> _What you should do_: Copy out, with no alterations, the lines below running from the one containing "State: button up" to the one containing "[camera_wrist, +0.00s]", inclusive at each end; pictures are omitted.

> _Records shown_:
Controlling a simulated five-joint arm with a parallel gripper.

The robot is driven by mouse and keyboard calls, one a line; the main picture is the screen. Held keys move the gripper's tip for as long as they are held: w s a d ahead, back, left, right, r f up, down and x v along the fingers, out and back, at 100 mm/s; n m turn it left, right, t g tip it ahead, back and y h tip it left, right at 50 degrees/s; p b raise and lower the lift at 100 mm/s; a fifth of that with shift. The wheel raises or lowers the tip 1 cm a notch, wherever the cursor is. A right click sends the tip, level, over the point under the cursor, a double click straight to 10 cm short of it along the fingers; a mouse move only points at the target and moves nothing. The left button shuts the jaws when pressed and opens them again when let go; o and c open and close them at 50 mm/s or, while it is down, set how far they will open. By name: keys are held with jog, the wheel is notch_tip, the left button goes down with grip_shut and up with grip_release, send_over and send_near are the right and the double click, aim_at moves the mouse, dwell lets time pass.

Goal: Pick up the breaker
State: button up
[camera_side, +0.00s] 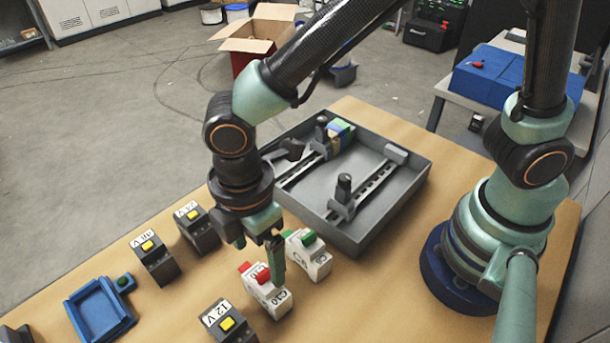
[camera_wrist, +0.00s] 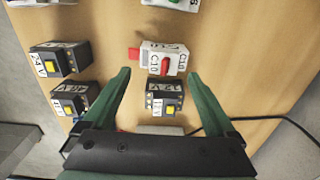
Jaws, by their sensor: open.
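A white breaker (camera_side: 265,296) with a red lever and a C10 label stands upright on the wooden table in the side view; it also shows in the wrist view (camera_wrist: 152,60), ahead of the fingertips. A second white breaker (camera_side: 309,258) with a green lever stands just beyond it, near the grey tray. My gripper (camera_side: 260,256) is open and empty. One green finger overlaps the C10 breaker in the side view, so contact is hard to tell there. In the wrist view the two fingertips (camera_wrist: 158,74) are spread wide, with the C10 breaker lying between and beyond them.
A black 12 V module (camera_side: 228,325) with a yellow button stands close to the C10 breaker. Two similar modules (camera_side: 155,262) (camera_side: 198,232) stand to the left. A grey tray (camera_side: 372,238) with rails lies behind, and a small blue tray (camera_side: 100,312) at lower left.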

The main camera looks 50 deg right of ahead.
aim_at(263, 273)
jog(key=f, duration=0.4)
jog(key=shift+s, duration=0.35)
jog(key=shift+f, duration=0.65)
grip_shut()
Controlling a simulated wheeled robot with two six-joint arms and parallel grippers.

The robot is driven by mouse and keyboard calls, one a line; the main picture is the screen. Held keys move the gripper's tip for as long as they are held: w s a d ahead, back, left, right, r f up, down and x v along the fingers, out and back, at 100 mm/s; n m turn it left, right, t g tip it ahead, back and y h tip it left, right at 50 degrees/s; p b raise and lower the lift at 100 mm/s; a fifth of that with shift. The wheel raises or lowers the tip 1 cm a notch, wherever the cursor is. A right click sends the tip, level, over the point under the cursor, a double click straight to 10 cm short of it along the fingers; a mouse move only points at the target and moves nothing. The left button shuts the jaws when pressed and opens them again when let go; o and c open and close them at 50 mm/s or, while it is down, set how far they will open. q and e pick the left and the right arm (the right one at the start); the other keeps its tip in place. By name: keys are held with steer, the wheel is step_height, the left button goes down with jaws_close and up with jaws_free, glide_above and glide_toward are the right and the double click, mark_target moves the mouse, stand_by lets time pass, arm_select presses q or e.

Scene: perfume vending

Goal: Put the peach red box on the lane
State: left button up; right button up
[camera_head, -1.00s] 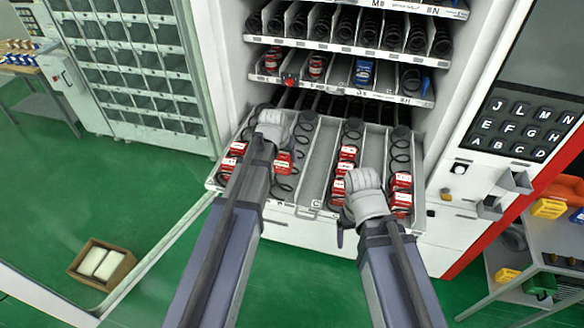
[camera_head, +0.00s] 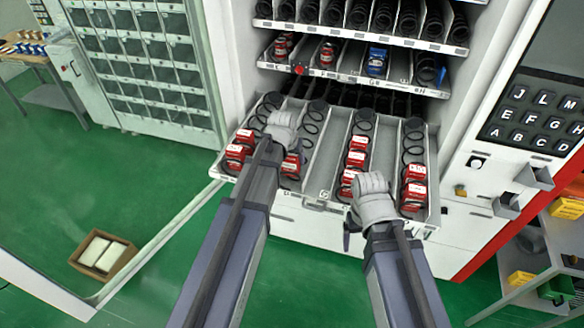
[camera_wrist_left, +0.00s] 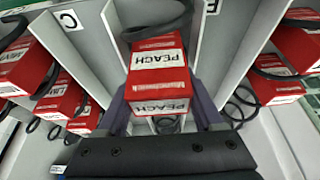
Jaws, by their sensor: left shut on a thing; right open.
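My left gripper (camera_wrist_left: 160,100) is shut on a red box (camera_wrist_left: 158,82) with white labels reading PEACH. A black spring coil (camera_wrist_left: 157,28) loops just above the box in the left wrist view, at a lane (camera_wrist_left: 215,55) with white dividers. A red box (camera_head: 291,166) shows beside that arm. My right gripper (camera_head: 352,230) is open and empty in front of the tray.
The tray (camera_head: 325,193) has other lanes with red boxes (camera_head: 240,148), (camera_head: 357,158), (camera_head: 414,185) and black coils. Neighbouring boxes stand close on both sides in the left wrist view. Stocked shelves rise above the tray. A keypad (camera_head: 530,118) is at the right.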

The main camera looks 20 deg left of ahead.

> _Reply to the exercise_:
State: button up
[camera_side, +0.00s] 
[camera_wrist, +0.00s] 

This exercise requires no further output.